| zorg1000 said: What exactly do you mean by the left tries to fix with social security and the middle class shouldn’t need social security? I guess I don’t really know what your definition of social security is in the instance, like do you consider expanding access to health care or subsidizing child care or increasing the minimum wage or strengthening unions as forms of social security or do you mean something more like a universal basic income where everybody gets direct cash payments? |
I live in Canada where healthcare is free, saves so much on unnecessary paperwork. I don't consider that social security, just like primary education it's a basic necessity for modern societies.
Beyond that the middle class should be able to make do without subsidized housing or other assistance without going into debt just to make ends meet. Raising the minimum wage is part of that and more affordable housing is needed.

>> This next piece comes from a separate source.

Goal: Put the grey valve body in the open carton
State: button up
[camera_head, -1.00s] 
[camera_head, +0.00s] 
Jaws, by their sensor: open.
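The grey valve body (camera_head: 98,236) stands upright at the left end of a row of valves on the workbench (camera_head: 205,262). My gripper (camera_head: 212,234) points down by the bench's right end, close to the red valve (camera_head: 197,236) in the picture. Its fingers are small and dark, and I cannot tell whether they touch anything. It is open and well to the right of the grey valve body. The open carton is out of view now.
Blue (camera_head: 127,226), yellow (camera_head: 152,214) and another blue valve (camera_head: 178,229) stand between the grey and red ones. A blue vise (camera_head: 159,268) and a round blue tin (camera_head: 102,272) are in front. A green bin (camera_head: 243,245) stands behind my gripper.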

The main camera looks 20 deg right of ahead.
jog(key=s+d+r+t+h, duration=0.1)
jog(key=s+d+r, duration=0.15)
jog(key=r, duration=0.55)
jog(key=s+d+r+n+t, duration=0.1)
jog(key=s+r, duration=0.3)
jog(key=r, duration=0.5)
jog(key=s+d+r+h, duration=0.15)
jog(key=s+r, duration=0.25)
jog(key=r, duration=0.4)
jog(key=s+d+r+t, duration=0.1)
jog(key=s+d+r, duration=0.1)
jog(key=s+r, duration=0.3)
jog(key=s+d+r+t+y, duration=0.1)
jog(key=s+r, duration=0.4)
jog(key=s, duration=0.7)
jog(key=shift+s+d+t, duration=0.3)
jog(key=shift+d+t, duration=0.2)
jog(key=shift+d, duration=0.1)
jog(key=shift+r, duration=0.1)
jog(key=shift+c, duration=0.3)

For the US, instead of spending on subsidizing healthcare, the focus should equally be on reducing the costs. Private healthcare is a great scheme to make healthcare more expensive :/ A universal basic income is just another scheme to pump more money to the 1%. That's where it ends up (spending that money on overpriced everything) and it comes from taxes that the 1% can avoid.
What I'm trying to say is, while the left has good intentions with all kinds of subsidies, they generally backfire as companies don't see a reason to pay their employees better. Capitalism leaves no margins, and thanks to subsidizing housing / mortgages, prices have only gone up. And since people now rely on their house for retirement through reverse mortgages, the problem can't even be solved anymore.
That's what we're dealing with here
https://cupe.ca/retirement-security-key-solving-housing-crisis
Canada has two public pension programs, the Canada Pension Plan and Old Age Security. Together, they do not pay retirees enough money to keep them from falling into poverty. Some workers have a workplace pension plan that adds to their retirement income. But more than 60% of people in Canada do not.
For a long time, the federal government has left that majority to fend for themselves. One way people do that is by buying a house and counting on its value to going up over time. Housing is treated like an investment rather than a basic right. And around 40% of Canadian households are counting on that investment growing to fund their retirements.
Anyway giving people more money doesn't work, you will have to keep giving them more and more money until they die. The problem is jobs don't pay enough anymore. If the middle class earns more money, more taxes come in as well paying for social programs. Giving people more money, no reason to raise wages, less taxes come in (with inflation).
Minimum wage needs to go up, maximum wage should be introduced but first the entire tax system needs to be overhauled. It's a complicated mess full of loopholes for the wealthy to exploit.